63. L'infraction de prix anormalement bas est définie par l'article L. 420-5 du Code de commerce et son examen relève de la compétence de l'Autorité de la concurrence. Toutefois, cette appréciation vise exclusivement les offres de prix ou de services faites au consommateur final. A plusieurs reprises, lorsqu'il a été saisi au regard de l'article L. 420-5 d'offres de prix en matière de marchés publics de collectivités locales, le Conseil de la concurrence a rappelé qu'une collectivité locale ne pouvait être assimilée à un consommateur final.

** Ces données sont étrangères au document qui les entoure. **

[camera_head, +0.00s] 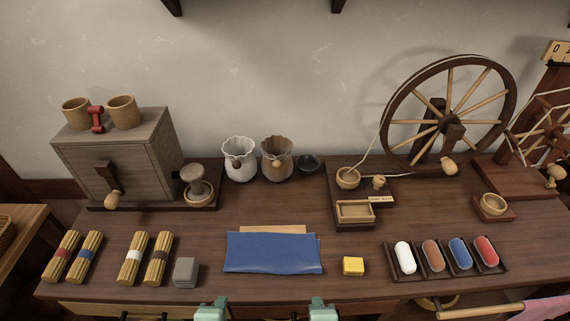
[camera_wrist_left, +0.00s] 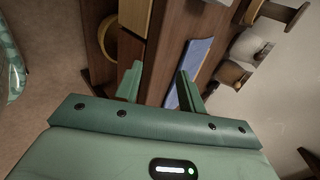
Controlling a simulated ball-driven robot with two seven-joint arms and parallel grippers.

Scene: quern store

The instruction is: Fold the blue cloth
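The blue cloth (camera_head: 273,254) lies flat on the middle of the workbench near its front edge, with a tan strip (camera_head: 273,229) showing along its back edge. Its right edge looks layered, but I cannot tell how it is folded. In the left wrist view the cloth (camera_wrist_left: 197,60) shows beyond the fingers, partly hidden by one of them. My left gripper (camera_head: 211,309) is low at the bench's front edge, left of and nearer than the cloth; its fingers (camera_wrist_left: 160,70) are apart and empty. My right gripper (camera_head: 322,309) is at the front edge near the cloth's right side; its fingers are unclear.
A grey block (camera_head: 186,271) stands left of the cloth and a yellow block (camera_head: 353,266) right of it. Straw bundles (camera_head: 131,258) lie further left. A tray of coloured pieces (camera_head: 447,272) is at right. Bare bench (camera_head: 215,222) surrounds the cloth.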

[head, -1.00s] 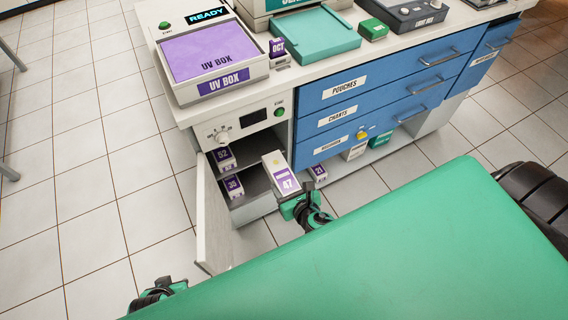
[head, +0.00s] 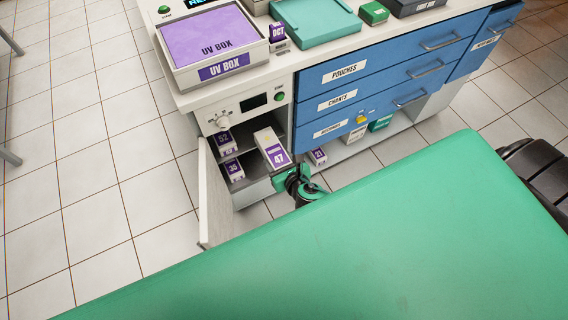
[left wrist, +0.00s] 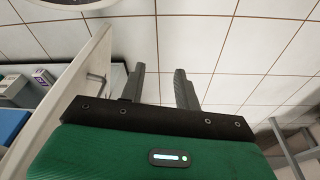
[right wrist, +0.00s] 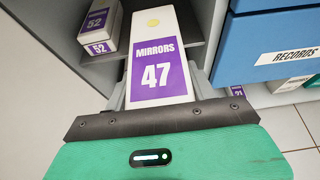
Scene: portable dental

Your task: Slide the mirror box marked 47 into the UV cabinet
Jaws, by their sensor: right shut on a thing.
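The mirror box (head: 271,147), white with a purple label marked 47, is at the mouth of the open UV cabinet (head: 252,187), its far end at the opening. In the right wrist view the box (right wrist: 158,60) reads MIRRORS 47 and points into the cabinet. My right gripper (head: 290,172) is shut on the box's near end; its fingers also show in the right wrist view (right wrist: 160,98). My left gripper (left wrist: 163,88) is open and empty beside the open cabinet door (left wrist: 84,75); it is out of the head view.
Box 52 (head: 223,142) and box 35 (head: 234,170) stand inside the cabinet on the left. The cabinet door (head: 215,195) hangs open on the left. Box 21 (head: 318,156) is on the low shelf to the right. A green padded surface (head: 360,230) fills the foreground.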

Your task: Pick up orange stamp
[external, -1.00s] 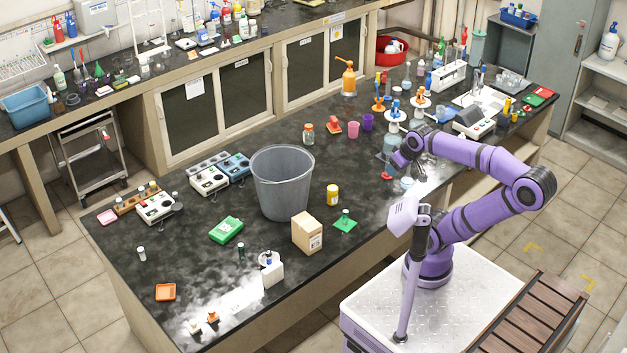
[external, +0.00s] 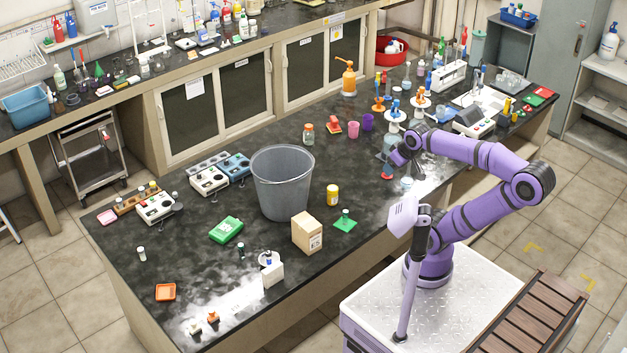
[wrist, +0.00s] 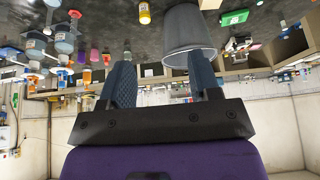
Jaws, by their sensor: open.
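No orange stamp is clearly identifiable in the wrist view.
A large grey bucket (external: 283,183) stands mid-bench between my gripper and the orange-topped pieces. A cardboard box (external: 307,233), a white bottle (external: 272,274) and a green box (external: 226,230) stand nearer them. An orange square dish (external: 165,292) lies left. Glassware crowds the right end.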

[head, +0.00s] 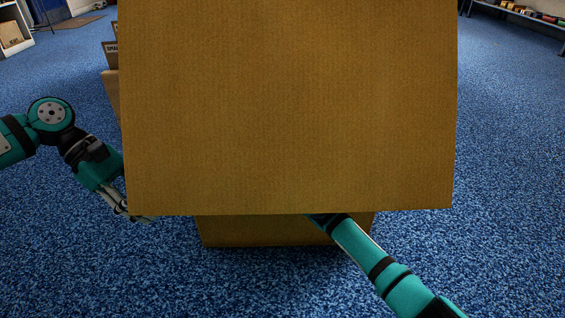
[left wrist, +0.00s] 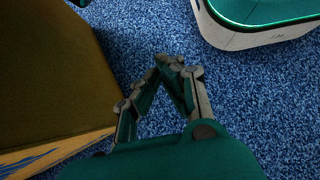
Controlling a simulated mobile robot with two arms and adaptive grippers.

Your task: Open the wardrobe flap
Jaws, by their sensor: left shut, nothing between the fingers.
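A large brown cardboard panel, the wardrobe flap (head: 288,105), fills the middle of the head view and stands out toward me. Below its bottom edge shows the lower part of the wardrobe carton (head: 270,232). My left gripper (head: 143,219) is beside the flap's lower left corner, low over the carpet. In the left wrist view its fingertips (left wrist: 170,64) meet and hold nothing. Brown cardboard (left wrist: 45,70) stands to their left, apart from them. My right arm reaches in under the flap's bottom edge, and its gripper is hidden behind the flap.
Smaller cartons (head: 111,75) stand behind the flap on the left. A white shelf (head: 14,30) is at the far left, and a low shelf with goods (head: 520,12) at the far right. The blue carpet (head: 510,180) is clear on both sides.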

64. Ainsi, le Conseil a considéré, dans sa décision n° 07-D-38, que " (...) De plus, le Code des marchés publics fait peser sur ces acheteurs des exigences de contrôle des offres tarifaires et de respect des cahiers des charges qui nécessitent des compétences techniques incompatibles avec la notion de consommateur " sans expérience particulière " au sens de la jurisprudence évoquée ci-dessus ". Il a, en outre, précisé que : " La notion de prix abusivement bas concerne les pratiques de prix sur les marchés de détail : elle ne peut donc s'appliquer aux soumissions d'une entreprise de boulangerie industrielle à un appel d'offres d'une collectivité publique ".

B. SUR LE FOND

1. SUR L'ENTENTE ALLÉGUÉE DE RÉPARTITION DES MARCHÉS

65. Au cours des débats en séance, quatre types de comportements ont été dénoncés et présentés comme des éléments susceptibles de constituer les preuves ou des indices d'une entente entre les " majors " de la profession pour se répartir les marchés départementaux d'entretien des routes en région Rhône-Alpes : la reconduction des mêmes titulaires des lots des différents marchés, des échanges d'informations avant la remise des offres, des anomalies dans les prix unitaires selon les lots et, enfin, une baisse simultanée du niveau des offres en 2005-2006.

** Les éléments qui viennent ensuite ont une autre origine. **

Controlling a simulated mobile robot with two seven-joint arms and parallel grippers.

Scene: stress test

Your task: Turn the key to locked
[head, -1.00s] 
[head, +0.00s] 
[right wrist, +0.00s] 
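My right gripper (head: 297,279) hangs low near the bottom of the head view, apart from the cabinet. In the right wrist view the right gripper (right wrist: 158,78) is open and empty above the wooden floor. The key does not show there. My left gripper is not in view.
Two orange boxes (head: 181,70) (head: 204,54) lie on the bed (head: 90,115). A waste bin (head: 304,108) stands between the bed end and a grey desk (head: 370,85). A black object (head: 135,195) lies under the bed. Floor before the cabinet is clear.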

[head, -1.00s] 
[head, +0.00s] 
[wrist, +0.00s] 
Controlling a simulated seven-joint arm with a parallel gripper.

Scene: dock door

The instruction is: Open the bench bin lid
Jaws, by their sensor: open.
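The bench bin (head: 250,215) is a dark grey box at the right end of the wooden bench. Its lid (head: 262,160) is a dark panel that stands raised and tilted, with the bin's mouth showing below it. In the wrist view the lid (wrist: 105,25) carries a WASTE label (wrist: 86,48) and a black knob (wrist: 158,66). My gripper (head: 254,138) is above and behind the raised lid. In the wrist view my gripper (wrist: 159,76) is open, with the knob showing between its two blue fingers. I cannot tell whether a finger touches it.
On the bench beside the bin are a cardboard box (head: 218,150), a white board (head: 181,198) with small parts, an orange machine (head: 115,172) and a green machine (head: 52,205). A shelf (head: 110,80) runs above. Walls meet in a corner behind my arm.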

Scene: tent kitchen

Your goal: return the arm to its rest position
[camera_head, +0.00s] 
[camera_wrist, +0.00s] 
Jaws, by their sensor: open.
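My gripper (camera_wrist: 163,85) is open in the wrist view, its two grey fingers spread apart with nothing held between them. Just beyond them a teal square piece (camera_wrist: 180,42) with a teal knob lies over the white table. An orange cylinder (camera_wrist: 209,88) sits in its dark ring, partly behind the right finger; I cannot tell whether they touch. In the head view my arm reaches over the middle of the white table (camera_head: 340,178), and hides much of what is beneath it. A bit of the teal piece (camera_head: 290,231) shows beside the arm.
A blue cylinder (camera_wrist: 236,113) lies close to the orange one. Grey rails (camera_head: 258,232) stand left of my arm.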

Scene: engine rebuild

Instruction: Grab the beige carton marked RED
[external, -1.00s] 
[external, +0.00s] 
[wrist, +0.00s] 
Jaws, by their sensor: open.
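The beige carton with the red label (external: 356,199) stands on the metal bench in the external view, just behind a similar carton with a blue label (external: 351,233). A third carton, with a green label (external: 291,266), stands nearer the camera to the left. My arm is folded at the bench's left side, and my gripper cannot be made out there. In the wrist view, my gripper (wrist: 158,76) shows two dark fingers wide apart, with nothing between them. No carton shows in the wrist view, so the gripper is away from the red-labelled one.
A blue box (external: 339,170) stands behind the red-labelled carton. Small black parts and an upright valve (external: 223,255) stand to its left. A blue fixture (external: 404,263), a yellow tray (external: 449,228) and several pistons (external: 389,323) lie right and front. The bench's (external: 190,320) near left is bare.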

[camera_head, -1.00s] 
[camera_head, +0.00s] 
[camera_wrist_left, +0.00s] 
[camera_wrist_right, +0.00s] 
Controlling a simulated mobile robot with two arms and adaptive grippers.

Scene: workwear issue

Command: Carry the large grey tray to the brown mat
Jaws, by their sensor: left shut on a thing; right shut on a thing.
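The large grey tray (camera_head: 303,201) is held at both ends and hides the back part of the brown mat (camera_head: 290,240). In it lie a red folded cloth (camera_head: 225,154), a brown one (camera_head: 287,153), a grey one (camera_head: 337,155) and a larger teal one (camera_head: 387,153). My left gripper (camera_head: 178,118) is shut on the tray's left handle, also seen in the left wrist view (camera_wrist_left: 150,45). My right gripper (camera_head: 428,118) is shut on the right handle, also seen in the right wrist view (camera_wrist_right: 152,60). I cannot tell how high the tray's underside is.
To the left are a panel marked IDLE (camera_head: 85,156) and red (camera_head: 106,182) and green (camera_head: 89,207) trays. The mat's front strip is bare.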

66. En premier lieu, pour les marchés lancés en 2005-2006, tant la société Moulin TP que le rapport d'enquête soulignent le caractère systématique de la reconduction des mêmes entreprises en tant que titulaires des mêmes lots sur chaque département, ces entreprises étant les " majors " de la profession. Le rapport en déduit que ces entreprises ne remettraient des offres compétitives que pour les lots qu'elles détenaient déjà et qu'elles obtiendraient de leurs confrères leur neutralité par le dépôt d'offres de couverture. Les éléments matériels exposés ne confirment cependant pas cette conclusion.

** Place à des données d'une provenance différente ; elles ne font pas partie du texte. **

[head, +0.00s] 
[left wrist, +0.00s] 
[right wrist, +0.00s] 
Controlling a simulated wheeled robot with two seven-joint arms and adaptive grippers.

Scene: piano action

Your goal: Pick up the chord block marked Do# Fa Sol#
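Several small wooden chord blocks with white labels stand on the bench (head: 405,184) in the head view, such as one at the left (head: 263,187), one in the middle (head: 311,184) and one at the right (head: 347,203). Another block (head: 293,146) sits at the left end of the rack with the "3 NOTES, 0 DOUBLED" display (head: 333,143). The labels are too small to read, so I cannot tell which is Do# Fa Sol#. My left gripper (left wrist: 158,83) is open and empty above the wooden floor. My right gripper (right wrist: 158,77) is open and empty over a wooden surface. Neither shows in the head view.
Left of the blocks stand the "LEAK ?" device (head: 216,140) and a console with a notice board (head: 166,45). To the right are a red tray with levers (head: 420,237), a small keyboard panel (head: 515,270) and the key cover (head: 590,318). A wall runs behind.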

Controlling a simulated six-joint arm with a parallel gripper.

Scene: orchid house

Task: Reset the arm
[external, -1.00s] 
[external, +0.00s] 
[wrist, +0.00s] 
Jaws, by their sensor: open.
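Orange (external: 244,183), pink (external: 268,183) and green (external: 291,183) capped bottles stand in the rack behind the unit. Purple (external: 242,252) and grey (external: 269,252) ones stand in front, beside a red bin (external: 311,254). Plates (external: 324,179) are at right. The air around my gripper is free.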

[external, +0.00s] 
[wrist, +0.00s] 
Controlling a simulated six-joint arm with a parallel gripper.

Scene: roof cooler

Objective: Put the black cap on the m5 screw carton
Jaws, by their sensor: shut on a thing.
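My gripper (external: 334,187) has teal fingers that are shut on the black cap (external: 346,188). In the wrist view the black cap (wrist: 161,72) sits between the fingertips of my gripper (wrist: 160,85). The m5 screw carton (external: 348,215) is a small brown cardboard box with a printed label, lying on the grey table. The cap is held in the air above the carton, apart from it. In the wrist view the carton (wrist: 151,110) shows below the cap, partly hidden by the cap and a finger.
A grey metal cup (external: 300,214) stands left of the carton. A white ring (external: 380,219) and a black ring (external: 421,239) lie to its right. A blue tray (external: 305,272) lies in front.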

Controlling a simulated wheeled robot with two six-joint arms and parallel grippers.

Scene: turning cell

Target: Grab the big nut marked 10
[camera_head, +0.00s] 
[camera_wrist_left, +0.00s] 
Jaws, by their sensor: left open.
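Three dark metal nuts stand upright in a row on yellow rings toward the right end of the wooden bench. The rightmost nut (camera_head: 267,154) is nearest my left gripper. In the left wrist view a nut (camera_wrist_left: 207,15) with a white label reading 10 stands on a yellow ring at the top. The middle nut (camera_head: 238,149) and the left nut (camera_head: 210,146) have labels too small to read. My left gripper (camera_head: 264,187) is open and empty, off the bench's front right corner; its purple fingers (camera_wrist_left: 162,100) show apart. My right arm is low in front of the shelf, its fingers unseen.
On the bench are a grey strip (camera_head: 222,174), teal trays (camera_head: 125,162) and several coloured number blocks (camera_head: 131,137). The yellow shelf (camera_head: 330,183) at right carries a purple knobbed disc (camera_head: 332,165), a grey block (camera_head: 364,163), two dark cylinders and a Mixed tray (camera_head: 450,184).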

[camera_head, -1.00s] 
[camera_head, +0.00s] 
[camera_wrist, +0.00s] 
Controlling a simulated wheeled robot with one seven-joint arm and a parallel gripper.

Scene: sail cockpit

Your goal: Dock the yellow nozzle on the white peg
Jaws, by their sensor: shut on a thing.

67. Tout d'abord, on ne constate pas une reconduction systématique des sortants pour tous les lots et tous les départements. En Ardèche, six lots sur douze changent de titulaire en 2005 par rapport à 2002, dont trois au bénéfice de sociétés autres que les cinq " majors " désignés. Dans la Drôme, quatre lots sur onze changent de titulaire, tous attribués à Moulin TP au détriment des " majors ". Par ailleurs, un cinquième lot n'est pas attribué à l'un des " majors ". Dans l'Isère, sept lots sur onze changent de titulaire. Appia emporte huit lots contre trois auparavant, au détriment de Colas qui en conserve deux contre six auparavant. En Savoie, la distribution des lots change constamment. En 2000, Eurovia obtient les 19 lots du marché. En 2005, Appia en gagne dix contre cinq à Eurovia, trois à Sacer et un à Colas. En 2006, Appia emporte dix lots contre trois à Eurovia, trois à Sacer et trois à Colas. En Haute-Savoie, quatre lots sur onze changent de titulaire, dont un n'est pas attribué à l'un des " majors ".

68. Ensuite, quand bien même il serait constaté la reconduction à l'identique des titulaires sur une partie ou sur la totalité des lots, cette constatation ne suffit pas à elle seule à caractériser une entente de répartition des lots des marchés. L'hypothèse du dépôt d'offres de couverture aux fins de maintenir les positions acquises par chacun des " majors " n'est étayée par aucun élément matériel tel que, notamment, des contacts entre les concurrents préalables au dépôt de leurs offres, des échanges d'informations sur le niveau de leurs offres, des tableaux de répartition des lots, des échanges où ils exprimeraient leurs souhaits d'obtenir ou de conserver des lots prédéfinis.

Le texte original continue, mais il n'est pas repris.